I would have to admit that Jerry was my closest friend of the band, and I would go to his house a lot and we spent a lot of time together talking about stuff. He was an all-around good guy. He liked literature, philosophy, religion, far-out-spacey stuff; he could get into any of it. The guy had a brilliant mind, and he liked to rap. We always had a good time and he would like to come on and goof. His tastes in books were similar to mine because we liked stuff that had a very good plot and a lot of imagination to it.

Jerry was on that line of freeform, off the wall, spontaneous eruption stuff that did not follow any script or require any figuring-out ahead of time. Kerouac really brought it to the forefront with On The Road, but he was inspired by Neal Cassady, who did it as an art form by talking. Kesey and I read that in ‘57 when we were seniors in college. We were thinking about doing some writing and it totally had influenced us because it is about having the ability to blow—just go and let it come. Cassady talked a lot about the lag, the one thirtieth of a second lag between the thought and the brain, and the notion with the pen and the typewriter to bring it to life—the notion of racecar driving was his metaphor for everything, because the reaction times of these drivers had to be so fast that they could lick the one thirtieth of a lag. Neal was the same way, in which he would talk without thinking ahead of time. Jerry was part of that in his own way.

Looking back on those performances by The Warlocks and the Grateful Dead, is there a moment that jumps out at you?

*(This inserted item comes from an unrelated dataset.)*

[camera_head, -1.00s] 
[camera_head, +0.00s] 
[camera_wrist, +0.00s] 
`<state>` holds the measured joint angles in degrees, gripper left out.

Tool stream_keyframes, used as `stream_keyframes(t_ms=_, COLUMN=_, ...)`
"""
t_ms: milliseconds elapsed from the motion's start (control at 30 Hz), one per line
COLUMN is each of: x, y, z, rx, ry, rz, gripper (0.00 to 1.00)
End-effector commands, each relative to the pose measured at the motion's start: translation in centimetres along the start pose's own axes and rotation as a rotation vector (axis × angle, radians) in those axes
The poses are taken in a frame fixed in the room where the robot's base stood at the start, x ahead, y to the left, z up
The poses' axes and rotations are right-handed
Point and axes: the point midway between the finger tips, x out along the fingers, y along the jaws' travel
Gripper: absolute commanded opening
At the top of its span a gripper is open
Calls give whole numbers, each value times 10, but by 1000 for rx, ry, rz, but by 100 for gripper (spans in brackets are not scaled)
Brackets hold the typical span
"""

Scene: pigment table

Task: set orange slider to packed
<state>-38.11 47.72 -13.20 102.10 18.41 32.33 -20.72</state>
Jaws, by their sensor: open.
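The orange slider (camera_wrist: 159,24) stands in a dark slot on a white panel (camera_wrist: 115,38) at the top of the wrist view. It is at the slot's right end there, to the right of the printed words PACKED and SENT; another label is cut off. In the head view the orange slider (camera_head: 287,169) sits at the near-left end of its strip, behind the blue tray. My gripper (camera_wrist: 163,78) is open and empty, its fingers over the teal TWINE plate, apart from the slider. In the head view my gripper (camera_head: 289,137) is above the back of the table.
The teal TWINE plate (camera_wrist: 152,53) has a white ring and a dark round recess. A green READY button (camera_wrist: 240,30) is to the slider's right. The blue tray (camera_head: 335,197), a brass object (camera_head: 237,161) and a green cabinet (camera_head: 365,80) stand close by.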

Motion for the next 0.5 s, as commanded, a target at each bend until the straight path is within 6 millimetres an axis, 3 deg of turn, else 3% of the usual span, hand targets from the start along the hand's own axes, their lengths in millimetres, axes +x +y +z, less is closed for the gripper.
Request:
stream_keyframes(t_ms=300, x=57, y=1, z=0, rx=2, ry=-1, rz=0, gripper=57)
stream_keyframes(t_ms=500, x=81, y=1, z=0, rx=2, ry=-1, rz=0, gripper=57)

Well, the classic one I think about all the time is “Dark Star” in 1972 out on the Creamery Field Trip [8/27/72]. That was unbelievable; there will never be anything like that again. The day, the acid, the music, everything—the heat! The guitars were all warped. We shot a hell of a movie! When we went to go show it to them, they all bitched and said that their guitars were out of tune, and they did not want it out there. I was like, “Shit…” [Laughs.]